- [WHAT IS REQUIRED] In the copy, keep every record exact and leave out all images.

- [RECORDS TO PROCESS]
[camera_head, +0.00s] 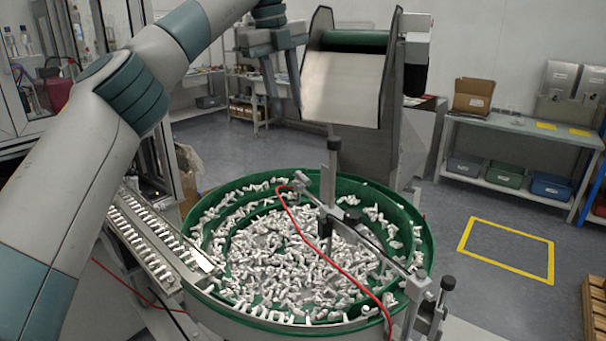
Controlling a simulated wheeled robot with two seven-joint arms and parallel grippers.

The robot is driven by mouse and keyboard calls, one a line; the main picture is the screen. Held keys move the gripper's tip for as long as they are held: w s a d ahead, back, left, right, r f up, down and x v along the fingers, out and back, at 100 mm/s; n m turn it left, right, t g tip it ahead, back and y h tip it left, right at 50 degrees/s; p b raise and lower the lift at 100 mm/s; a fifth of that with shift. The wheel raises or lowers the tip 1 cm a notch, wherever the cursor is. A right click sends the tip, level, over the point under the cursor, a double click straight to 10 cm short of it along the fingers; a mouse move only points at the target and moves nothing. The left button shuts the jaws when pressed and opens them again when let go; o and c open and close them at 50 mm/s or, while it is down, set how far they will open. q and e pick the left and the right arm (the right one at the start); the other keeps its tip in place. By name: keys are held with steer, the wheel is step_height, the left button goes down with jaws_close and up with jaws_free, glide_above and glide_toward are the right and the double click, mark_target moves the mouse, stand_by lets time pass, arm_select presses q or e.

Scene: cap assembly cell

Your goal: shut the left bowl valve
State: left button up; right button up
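The green bowl feeder (426,240) stands in the middle, filled with small white-grey parts. A red hose (318,240) runs over the bowl. Metal posts with black knobs stand at the bowl, one at the centre (334,145) and one at the front right (447,284). I cannot tell a bowl valve apart from these fittings. My left arm comes in from the left, and my left gripper (285,100) hangs above and behind the bowl, beside the hopper. Its two fingers point down, spread apart, with nothing seen between them. My right gripper is not in view.
A hopper with a pale metal front (342,88) stands behind the bowl. A linear track (150,240) with parts joins the bowl at the left. A bench (520,130) with bins stands at the back right.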

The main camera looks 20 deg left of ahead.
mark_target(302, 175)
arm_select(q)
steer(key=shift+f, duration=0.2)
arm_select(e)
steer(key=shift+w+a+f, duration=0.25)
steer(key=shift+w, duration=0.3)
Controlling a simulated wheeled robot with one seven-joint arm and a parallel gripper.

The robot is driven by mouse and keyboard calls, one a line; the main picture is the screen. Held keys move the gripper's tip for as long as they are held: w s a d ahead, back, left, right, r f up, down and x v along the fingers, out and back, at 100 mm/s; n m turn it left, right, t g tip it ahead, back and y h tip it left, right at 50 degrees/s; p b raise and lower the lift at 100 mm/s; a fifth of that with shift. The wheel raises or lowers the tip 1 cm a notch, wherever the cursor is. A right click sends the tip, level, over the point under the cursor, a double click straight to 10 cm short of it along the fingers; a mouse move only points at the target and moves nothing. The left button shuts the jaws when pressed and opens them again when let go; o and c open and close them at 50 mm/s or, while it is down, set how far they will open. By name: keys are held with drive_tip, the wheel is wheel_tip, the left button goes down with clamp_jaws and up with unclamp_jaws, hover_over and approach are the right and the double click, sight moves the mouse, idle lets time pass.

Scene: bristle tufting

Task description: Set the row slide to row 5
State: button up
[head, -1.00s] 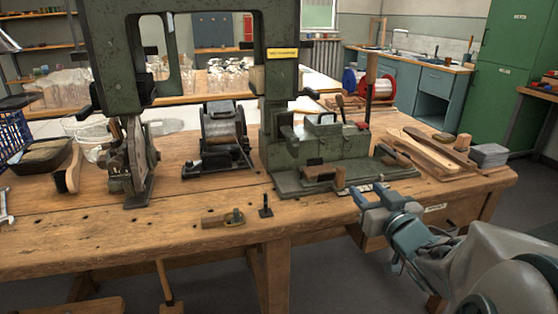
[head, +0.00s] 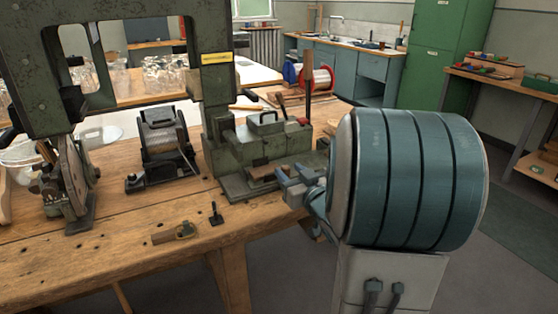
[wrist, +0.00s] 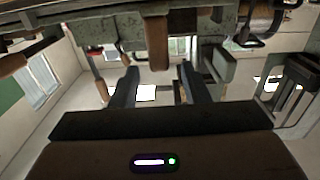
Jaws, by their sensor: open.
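The green tufting machine (head: 222,120) stands on the wooden bench. Its row slide is at the front of its base, with a wooden handle (head: 268,171) on the right part. My gripper (head: 283,183) is just right of and in front of that handle, its fingers apart and empty. In the wrist view a wooden grip (wrist: 157,45), which looks like the slide's handle, lies in line with the gap between my open fingers (wrist: 158,82). I cannot tell whether they touch. My arm hides the base's right end, and the row marks cannot be read.
A spool on a stand (head: 163,140) sits left of the machine. A small wood and brass piece (head: 174,234) and a black peg (head: 216,213) lie near the bench's front edge. A red spool (head: 317,80) is behind. The front left bench top (head: 110,245) is mostly clear.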

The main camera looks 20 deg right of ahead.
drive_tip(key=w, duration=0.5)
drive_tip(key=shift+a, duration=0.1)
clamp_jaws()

- [OUTPUT OF THE TASK]
[camera_head, +0.00s] 
Controlling a simulated wheeled robot with two seven-joint arms and parallel grippers.

The robot is driven by mouse and keyboard calls, one a line; the main picture is the screen. Held keys move the gripper's tip for as long as they are held: w s a d ahead, back, left, right, r f up, down and x v along the fingers, out and back, at 100 mm/s; n m turn it left, right, t g tip it ahead, back and y h tip it left, right at 50 degrees/s; p b raise and lower the lift at 100 mm/s; a fifth of that with shift. The wheel raises or lowers the tip 1 cm a notch, wherever the cursor is. A right click sends the tip, level, over the point under the cursor, a double click straight to 10 cm short of it along the fingers; a mouse move only points at the target and moves nothing. The left button shuts the jaws when pressed and opens them again when let go; o and c open and close them at 50 mm/s or, while it is down, set how far they will open. q and e pick the left and the right arm (the right one at the start); the other keeps its tip in place. By name: keys are held with steer, the wheel is step_height, the left button goes down with jaws_close and up with jaws_free, glide_above and glide_toward are the right and the double click, mark_target moves the mouse, stand_by lets time pass, arm_select presses q or e.

Scene: cap assembly cell

Your goal: shut the left bowl valve
State: left button up; right button up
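The green bowl feeder (426,240) stands in the middle, filled with small white-grey parts. A red hose (318,240) runs over the bowl. Metal posts with black knobs stand at the bowl, one at the centre (334,145) and one at the front right (447,284). I cannot tell a bowl valve apart from these fittings. My left arm comes in from the left, and my left gripper (285,100) hangs above and behind the bowl, beside the hopper. Its two fingers point down, spread apart, with nothing seen between them. My right gripper is not in view.
A hopper with a pale metal front (342,88) stands behind the bowl. A linear track (150,240) with parts joins the bowl at the left. A bench (520,130) with bins stands at the back right.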

The main camera looks 20 deg left of ahead.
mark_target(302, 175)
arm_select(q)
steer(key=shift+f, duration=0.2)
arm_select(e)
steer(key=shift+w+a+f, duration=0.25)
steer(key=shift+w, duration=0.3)
Controlling a simulated wheeled robot with one seven-joint arm and a parallel gripper.

The robot is driven by mouse and keyboard calls, one a line; the main picture is the screen. Held keys move the gripper's tip for as long as they are held: w s a d ahead, back, left, right, r f up, down and x v along the fingers, out and back, at 100 mm/s; n m turn it left, right, t g tip it ahead, back and y h tip it left, right at 50 degrees/s; p b raise and lower the lift at 100 mm/s; a fifth of that with shift. The wheel raises or lowers the tip 1 cm a notch, wherever the cursor is. A right click sends the tip, level, over the point under the cursor, a double click straight to 10 cm short of it along the fingers; a mouse move only points at the target and moves nothing. The left button shuts the jaws when pressed and opens them again when let go; o and c open and close them at 50 mm/s or, while it is down, set how far they will open. By name: keys are held with drive_tip, the wheel is wheel_tip, the left button goes down with clamp_jaws and up with unclamp_jaws, hover_over and approach are the right and the double click, sight moves the mouse, idle lets time pass.

Scene: bristle tufting

Task description: Set the row slide to row 5
State: button up
[head, -1.00s] 
[head, +0.00s] 
[wrist, +0.00s] 
Jaws, by their sensor: open.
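The green tufting machine (head: 222,120) stands on the wooden bench. Its row slide is at the front of its base, with a wooden handle (head: 268,171) on the right part. My gripper (head: 283,183) is just right of and in front of that handle, its fingers apart and empty. In the wrist view a wooden grip (wrist: 157,45), which looks like the slide's handle, lies in line with the gap between my open fingers (wrist: 158,82). I cannot tell whether they touch. My arm hides the base's right end, and the row marks cannot be read.
A spool on a stand (head: 163,140) sits left of the machine. A small wood and brass piece (head: 174,234) and a black peg (head: 216,213) lie near the bench's front edge. A red spool (head: 317,80) is behind. The front left bench top (head: 110,245) is mostly clear.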

The main camera looks 20 deg right of ahead.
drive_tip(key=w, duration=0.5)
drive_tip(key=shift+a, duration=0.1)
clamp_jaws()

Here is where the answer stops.